Learning how to ride and train a horse is full of little “aha!” moments. Suddenly, everything makes sense.
(Until the next day when it doesn’t, but like I said – full of them.)
Awhile back, I was having a conversation with another horse owner. We were discussing a woman who sometimes rode at the same time as us, but was clearly afraid of her horse. She really needed a trainer, as the horse was kind and willing, but with a timid rider he was largely free to do what he pleased. Thankfully that seemed to mostly involve tooling around behind the leg, but it was a situation that could go badly fast.
The woman seemed fairly open to advice, but at the same time didn’t actually put much of it into practice.
And so, this owner, shrugging and accepting there was little she could do to help, ended with “Well, we learn things when we are ready to.”
It’s blunt, it’s honest, and I love it.
Through my years of training Cho, this happens to me all of the time. And every time I can’t help but reflect on why it took me so long to really GET something. A lot of the time, I know that I knew these things. But while I “knew” them intellectually, on some level, I didn’t have the full comprehension or muscle memory to combine with the cerebral knowledge. I didn’t actually get how to make all of the pieces of my body work together for that piece of riding.
Sometimes it’s helped along by slightly different wording, or coming from someone other than your usual trainer. Sometimes it’s triggered by a specific exercise. Or an article you read. Or a training issue a friend is having. Or sometimes your horse performs a movement correctly for the first time (you didn’t actually know it was the first time before this happened, because you always thought you WERE doing it right…). And sometimes, perhaps we aren’t quite ready to accept what really needs to be done.
It’s like some teeny tiny missing piece to actually make your brain and body go “OH THAT IS WHAT WE ARE DOING.”
My most recent small epiphany happened on Wednesday night, and while what I learned is really nothing to write home about, (I can just feel my trainer rolling her eyes and thinking “I have been telling you this for seven years, Jessi.”) all of these little things add up to being a better equestrian. AND SO I AM GOING TO WRITE ABOUT IT.
A friend posted this article to facebook, and I read it, because someday I would like to jump my horse without
a) pointing her at it, grabbing mane, closing my eyes, and making terrified noises
b) Her jumping 2’6″ over a fucking ground pole BECAUSE THAT JUST BRINGS US RIGHT BACK TO A.
Sidenote: While Cho has done a bit of jumping in her life with various riders and is pretty good at the baby jumps, I have only jumped her over little logs and crossrails two times.
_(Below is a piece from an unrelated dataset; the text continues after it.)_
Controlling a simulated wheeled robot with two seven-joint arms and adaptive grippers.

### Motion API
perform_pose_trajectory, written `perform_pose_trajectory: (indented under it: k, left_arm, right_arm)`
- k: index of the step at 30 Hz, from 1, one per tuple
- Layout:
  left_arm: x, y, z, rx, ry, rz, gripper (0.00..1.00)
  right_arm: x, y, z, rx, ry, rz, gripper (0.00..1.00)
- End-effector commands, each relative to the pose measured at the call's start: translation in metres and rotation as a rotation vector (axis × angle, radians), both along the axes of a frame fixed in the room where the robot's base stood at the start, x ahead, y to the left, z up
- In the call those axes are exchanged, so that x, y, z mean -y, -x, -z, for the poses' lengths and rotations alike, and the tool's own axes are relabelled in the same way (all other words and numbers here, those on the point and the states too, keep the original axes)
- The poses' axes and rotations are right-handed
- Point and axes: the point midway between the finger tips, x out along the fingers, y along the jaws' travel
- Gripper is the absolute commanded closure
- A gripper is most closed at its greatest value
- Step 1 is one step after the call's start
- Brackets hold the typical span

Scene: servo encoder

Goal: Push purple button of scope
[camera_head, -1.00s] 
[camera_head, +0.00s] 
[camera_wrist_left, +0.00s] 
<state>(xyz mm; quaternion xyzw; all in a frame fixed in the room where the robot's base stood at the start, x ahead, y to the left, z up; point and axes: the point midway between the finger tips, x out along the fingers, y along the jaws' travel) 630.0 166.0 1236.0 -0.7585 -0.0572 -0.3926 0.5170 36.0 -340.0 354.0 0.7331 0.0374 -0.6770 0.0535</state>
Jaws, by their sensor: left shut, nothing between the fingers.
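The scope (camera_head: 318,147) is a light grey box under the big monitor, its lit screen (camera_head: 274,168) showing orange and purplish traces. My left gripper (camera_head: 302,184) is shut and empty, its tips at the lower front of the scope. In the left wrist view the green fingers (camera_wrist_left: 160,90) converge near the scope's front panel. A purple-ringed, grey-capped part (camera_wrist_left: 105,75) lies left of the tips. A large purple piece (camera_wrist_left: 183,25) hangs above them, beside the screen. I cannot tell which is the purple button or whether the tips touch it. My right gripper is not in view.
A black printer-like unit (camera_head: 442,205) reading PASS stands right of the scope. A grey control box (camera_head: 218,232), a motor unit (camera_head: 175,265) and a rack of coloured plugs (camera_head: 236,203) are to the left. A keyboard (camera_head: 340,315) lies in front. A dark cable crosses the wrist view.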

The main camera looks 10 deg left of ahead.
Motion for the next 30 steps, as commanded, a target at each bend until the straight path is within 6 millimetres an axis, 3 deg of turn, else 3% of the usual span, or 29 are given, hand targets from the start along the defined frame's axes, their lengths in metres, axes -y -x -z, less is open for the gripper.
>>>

The first time was experience a, and the second time (BOTH EFFING LOGS) was experience b.
So I read it and it was full of good information and exercises and I was like “well, this is so far from anything I feel comfortable with right now (we have cantered ground poles a fair bit but it always makes me hold my breath because I’m sure she’s going to either JUMP the damn thing or trip and fall on her face), but I will store this for later information.”
That evening I went to ride, and I set out 3 ground poles for trotting again since I’ve decided we will be doing more of those until it feels more natural and less tripping and/or finding somewhat ridiculous ways to pick our way through them.
To the right she was good, no tripping and finding a solid rhythm over the poles. She was consistent before, during, and after the poles. There was more impulsion but no increase or decrease in speed.
HOLD ON. THAT.
—Part of the article above discussed setting, and maintaining a rhythmic pace. This, before anything else, was key.
To the left, the first time around, I did not ride her to the poles as I had to the right. I kept steady contact, but I didn’t drive her with my leg when she backed off a little, and going over the poles ended up being awkward.
So I came back around, making sure to HOLD the rhythm and PUSH her those last few steps to the poles. I actually ACTIVELY rode her up to them -there was no option to do anything but stay between 2 legs 2 reins-, and she went through with the same rhythm, pace, just adding impulsion.
As it turns out, the key to non-scary poles work is to ride, and to not stop riding, because you are not a passenger. Profound, I know.